Managing Projects in the Real World provides clear and actionable advice to project managers for recognizing, anticipating, and overcoming challenges associated with the human component of leading others. The mechanics of project management are rational and straightforward to learn. The art of project management is irrational and complex to learn.
Project managers need to develop a repertoire of soft skills that are typically hard for them, since they rose through the ranks to that position by virtue of superior reasoning skills. But if a project manager cannot adjudicate the clash of personalities, finesse the friction between assigned and preferred roles, steer clear of hidden hazards, and diplomatically resolve overlapping assertions of competing authority—that project manager is in a world of trouble.

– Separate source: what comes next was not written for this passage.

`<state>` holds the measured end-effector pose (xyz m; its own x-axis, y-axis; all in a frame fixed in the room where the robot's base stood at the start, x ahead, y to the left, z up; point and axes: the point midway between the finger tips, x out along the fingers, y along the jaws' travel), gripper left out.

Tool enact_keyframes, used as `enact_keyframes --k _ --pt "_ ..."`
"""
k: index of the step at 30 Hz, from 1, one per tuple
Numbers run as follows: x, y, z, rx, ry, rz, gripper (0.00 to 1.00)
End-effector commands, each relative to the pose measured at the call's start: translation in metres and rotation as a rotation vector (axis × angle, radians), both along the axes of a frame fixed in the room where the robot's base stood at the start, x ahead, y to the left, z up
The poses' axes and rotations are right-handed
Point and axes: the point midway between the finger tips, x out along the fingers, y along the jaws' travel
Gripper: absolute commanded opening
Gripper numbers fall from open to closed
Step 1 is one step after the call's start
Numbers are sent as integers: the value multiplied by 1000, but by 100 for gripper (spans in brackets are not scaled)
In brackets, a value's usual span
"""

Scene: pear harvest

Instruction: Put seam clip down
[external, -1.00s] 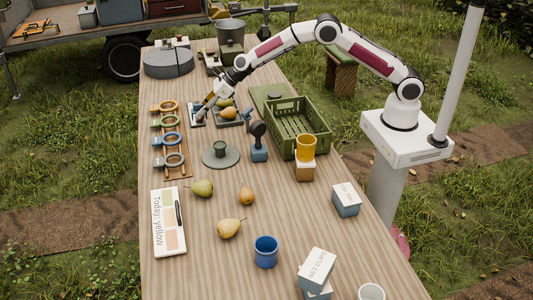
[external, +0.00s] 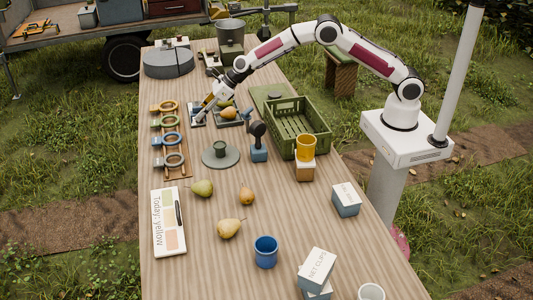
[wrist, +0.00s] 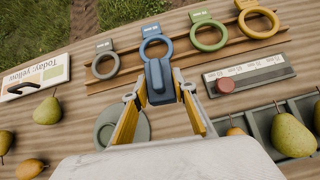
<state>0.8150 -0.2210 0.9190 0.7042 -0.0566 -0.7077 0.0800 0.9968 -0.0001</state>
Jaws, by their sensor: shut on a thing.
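My gripper (wrist: 160,98) is shut on a dark blue clip (wrist: 158,78), which I take to be the seam clip. The clip sits between the two yellow fingers and points away from the wrist, towards the rack of ring clips. In the external view my gripper (external: 201,112) is low over the far left part of the table. The clip is too small there to make out. The wrist view does not show whether the clip touches the table.
A wooden rack (wrist: 120,68) holds grey, blue, green and yellow ring clips just ahead. A scale plate with a red knob (wrist: 227,86) lies right of the gripper. A pear tray (wrist: 261,127) is further right. A round grey-green base (wrist: 137,120) is partly hidden behind the fingers.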

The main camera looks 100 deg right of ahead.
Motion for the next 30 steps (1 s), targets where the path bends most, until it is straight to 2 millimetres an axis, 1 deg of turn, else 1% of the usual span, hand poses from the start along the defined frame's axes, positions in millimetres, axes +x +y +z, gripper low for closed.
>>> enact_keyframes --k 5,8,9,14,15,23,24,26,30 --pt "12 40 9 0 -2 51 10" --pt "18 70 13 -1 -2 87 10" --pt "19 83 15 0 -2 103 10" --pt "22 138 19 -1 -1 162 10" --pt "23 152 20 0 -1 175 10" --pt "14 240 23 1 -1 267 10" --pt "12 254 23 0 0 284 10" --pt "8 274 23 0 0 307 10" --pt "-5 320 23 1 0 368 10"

From the human perils of project management, nobody is better qualified to rescue beleaguered project managers than Melanie McBride—veteran PM and author of the Intel blog, The Accidental Profession. She sheds light on those dark, dusty places that fall between the cracks of theory and best practice out in the real world where irate colleagues, unrealistic product launch dates, and virtual meetings reign supreme and run amok. In this book you'll find targeted discussions and specific techniques to empower you to meet the challenges that project managers face every day. The book is structured into project phases to help any project manager on any kind of project jump right to the tried and true solution for the challenge at hand.
What you'll learn
After reading Managing Projects in the Real World: The Tips and Tricks No One Tells You About When You Start, project managers will know:
How to execute basic project management tasks such as building dynamic schedules, developing risk management plans, holding others accountable, and conducting effective meetings.
How to navigate the tricky bits, such as unrealistic due dates and virtual meetings with multitasking attendees.
How to communicate effectively with project stakeholders and manage their expectations and different communication styles.
How to deal with stakeholders with classically difficult personas, such as bullies, micromanagers, visionaries, and prisoners.
How to continually improve in your PM craft and decision-making abilities.